The Large Hadron Collider is perhaps the largest and highest energy particle accelerator in existence and the largest human-made machine in the world.
Built by CERN (the European Council for Nuclear Research), it involved 10,000 scientists, and the cooperation of more than 100 countries.
It is located in a huge tunnel 27 kilometers in circumference, 175 meters underground, below the Franco-Swiss border, and near Geneva.
In 2018-19, it entered a shutdown period to make technical improvements that would allow it to achieve higher collision energies.
In 2021, it carried out a start-up process that ended on July 4, with new findings.
In fact, CERN announced the discovery of new exotic particles, being the beginning of the new series of tests for 4 years at higher energies, with the intention of confirming current theories, or discovering new physics.
For the Large Hadron Collider to accelerate particles to near the speed of light, it requires powerful electromagnets.
Specifically, it has 1,232 dipole magnets that allow the beams to maintain a circular path, and 392 superconducting quadrupole supermagnets, which are used to direct the beams to four intersection points, where collisions take place.
In addition, additional magnets are used to correct small field imperfections.
In total, around 10,000 superconducting magnets are installed, with a total weight of 27 tons each.
This is what made it possible for the Higgs boson to be discovered 10 years ago, also known as the “divine particle” since it is the one that gives mass to elementary particles.
A discovery to which we made our contribution
How?
As we have seen, the Large Hadron Collider is made up of an incredible network of enormous electromagnetic magnets.
Evidently, for the maintenance and start-up of this great machine, tools were required that would allow it to work in environments where the magnetic fields are very powerful, as is the case of the Large Hadron Collider.
CERN relied on the quality of our non-magnetic titanium tools, which we have been talking about in recent weeks on our blog.
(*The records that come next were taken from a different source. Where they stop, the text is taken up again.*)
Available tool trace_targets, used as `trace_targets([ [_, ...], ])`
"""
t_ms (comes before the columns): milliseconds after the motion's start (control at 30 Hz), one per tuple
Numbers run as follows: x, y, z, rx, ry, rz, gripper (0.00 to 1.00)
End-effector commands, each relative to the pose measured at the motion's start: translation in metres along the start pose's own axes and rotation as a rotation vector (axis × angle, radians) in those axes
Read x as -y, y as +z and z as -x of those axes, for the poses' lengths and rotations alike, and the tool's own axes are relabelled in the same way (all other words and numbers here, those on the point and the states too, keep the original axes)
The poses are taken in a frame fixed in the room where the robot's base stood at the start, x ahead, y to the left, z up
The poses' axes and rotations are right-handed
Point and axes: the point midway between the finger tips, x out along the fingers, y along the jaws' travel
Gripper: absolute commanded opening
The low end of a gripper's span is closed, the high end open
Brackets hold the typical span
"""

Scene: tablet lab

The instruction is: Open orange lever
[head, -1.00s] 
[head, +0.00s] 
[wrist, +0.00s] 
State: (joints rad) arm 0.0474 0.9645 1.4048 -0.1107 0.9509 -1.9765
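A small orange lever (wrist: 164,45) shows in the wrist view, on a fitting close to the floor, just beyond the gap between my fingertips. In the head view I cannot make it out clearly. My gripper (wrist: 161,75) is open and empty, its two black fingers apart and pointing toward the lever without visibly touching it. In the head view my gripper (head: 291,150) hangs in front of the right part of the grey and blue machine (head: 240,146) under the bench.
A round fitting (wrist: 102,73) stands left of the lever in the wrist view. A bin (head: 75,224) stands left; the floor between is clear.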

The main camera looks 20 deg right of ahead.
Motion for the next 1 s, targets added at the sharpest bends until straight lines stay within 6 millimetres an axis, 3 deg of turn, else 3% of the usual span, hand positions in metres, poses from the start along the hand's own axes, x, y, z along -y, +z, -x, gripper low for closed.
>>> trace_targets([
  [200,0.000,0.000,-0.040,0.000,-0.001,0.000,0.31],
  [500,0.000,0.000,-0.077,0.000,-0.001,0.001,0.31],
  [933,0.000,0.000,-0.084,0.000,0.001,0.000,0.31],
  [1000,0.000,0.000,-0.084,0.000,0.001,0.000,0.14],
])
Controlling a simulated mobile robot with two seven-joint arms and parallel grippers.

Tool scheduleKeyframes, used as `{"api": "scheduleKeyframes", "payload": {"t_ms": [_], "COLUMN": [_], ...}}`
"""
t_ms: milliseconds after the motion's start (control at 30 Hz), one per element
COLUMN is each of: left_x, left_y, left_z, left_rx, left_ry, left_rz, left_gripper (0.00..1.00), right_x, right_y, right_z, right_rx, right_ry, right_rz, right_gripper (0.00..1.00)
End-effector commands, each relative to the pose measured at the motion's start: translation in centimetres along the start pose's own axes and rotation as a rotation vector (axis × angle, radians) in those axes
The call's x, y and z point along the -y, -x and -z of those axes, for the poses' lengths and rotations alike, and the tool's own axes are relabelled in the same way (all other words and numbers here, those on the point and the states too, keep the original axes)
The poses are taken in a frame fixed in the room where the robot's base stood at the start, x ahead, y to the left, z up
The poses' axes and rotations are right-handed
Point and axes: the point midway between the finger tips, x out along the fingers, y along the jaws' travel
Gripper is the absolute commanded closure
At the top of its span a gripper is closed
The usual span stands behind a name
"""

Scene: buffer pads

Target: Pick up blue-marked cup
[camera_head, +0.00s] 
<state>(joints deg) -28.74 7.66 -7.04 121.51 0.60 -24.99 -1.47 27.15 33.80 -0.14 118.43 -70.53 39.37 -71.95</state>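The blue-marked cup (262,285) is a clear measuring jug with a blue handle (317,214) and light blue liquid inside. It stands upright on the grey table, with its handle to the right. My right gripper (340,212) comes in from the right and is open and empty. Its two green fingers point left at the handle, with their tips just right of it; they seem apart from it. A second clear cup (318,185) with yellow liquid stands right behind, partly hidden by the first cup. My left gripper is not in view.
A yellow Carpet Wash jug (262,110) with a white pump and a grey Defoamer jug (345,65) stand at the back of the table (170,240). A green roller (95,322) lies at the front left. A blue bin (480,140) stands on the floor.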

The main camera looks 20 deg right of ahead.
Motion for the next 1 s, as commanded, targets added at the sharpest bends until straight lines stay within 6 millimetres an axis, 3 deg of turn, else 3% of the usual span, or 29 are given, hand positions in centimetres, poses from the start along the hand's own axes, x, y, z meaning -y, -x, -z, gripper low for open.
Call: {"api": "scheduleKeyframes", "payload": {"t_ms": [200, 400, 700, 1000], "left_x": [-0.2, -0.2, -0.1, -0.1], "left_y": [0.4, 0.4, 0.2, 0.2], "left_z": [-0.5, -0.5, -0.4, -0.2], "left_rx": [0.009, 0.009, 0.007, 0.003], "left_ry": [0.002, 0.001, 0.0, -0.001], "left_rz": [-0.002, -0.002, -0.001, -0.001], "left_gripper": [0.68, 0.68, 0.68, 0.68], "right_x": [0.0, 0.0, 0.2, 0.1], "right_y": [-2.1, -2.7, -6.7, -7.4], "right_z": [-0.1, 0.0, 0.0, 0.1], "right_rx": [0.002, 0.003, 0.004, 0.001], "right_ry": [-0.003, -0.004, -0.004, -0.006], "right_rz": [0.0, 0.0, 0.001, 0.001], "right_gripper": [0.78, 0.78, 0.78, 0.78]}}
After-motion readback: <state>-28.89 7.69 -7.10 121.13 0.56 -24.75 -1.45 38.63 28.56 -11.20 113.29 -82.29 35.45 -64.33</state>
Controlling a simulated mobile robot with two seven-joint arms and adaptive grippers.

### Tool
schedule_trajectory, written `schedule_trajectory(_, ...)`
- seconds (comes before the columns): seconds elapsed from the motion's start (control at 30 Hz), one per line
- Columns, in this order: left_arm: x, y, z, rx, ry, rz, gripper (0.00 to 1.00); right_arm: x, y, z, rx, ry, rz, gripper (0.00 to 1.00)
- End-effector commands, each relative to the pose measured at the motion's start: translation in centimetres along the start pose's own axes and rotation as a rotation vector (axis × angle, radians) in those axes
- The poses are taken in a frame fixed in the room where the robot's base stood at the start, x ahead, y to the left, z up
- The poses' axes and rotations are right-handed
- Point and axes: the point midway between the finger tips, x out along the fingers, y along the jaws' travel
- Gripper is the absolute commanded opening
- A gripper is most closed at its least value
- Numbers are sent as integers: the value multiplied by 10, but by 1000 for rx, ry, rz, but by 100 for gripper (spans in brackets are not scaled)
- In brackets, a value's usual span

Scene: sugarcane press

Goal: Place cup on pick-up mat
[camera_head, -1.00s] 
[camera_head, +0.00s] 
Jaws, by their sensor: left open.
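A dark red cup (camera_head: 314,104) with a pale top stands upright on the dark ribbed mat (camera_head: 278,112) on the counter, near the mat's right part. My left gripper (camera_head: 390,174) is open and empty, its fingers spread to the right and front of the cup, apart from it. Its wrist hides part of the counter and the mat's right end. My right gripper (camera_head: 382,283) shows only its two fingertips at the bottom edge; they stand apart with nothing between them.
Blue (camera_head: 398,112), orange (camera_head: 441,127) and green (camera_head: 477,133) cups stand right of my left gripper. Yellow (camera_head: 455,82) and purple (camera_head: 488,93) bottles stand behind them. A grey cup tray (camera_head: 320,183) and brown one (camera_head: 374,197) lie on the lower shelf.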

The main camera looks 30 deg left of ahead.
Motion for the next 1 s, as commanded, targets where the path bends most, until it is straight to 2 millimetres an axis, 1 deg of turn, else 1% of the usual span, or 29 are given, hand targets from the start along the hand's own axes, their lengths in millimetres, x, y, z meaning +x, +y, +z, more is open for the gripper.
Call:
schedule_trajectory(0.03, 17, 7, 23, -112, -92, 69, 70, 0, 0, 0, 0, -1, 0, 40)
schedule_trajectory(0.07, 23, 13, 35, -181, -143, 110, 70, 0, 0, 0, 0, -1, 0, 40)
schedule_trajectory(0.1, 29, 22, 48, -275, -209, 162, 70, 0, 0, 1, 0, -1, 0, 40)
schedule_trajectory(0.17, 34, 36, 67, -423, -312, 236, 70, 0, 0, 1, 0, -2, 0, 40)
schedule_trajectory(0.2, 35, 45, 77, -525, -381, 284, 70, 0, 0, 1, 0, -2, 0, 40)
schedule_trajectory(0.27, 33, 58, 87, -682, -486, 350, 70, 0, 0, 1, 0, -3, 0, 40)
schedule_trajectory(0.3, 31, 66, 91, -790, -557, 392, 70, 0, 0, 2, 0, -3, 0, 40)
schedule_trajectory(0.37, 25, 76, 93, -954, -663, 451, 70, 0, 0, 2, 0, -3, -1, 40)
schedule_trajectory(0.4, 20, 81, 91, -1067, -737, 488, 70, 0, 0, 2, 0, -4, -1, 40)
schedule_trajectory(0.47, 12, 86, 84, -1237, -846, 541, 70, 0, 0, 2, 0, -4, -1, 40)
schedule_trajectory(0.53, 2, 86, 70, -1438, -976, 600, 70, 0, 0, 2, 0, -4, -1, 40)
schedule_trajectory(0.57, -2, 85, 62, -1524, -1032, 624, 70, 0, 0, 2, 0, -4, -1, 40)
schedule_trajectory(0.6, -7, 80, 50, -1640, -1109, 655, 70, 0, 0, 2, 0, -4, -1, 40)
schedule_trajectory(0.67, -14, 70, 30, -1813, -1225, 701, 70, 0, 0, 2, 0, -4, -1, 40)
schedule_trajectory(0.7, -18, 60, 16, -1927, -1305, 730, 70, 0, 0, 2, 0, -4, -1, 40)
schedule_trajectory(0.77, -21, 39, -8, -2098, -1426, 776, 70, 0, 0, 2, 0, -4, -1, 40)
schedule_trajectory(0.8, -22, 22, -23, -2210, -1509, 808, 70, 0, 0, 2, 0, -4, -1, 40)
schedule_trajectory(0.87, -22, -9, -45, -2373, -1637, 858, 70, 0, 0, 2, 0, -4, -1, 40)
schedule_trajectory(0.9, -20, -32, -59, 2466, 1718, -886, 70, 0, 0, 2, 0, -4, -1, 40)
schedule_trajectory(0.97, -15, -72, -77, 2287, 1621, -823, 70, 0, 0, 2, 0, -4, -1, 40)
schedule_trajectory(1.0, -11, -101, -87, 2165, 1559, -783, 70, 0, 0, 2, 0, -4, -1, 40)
At the time, at EGA Master, we had been manufacturing and supplying these tools for the organization for two years, before the boson finding was published.
Top left: Our Industrial Managing Director Iñaki Garmendia, together with Rolf Dieter-Heuer, then General Manager of CERN. On the right, an article from the Spanish Newspaper Diario de Álava, mentioning our small contribution to the discovery of the Higgs boson. Below left, example of the quadrupole supermagnets used in the Large Hadron Collider.
Subsequently, CERN has continued to rely on the quality of our fully antimagnetic titanium tools for its maintenance and repair operations at its facilities in Geneva, Switzerland.
It is one of the case studies that we are most proud of, contributing with our premium industrial tools to innovation in the field of physics.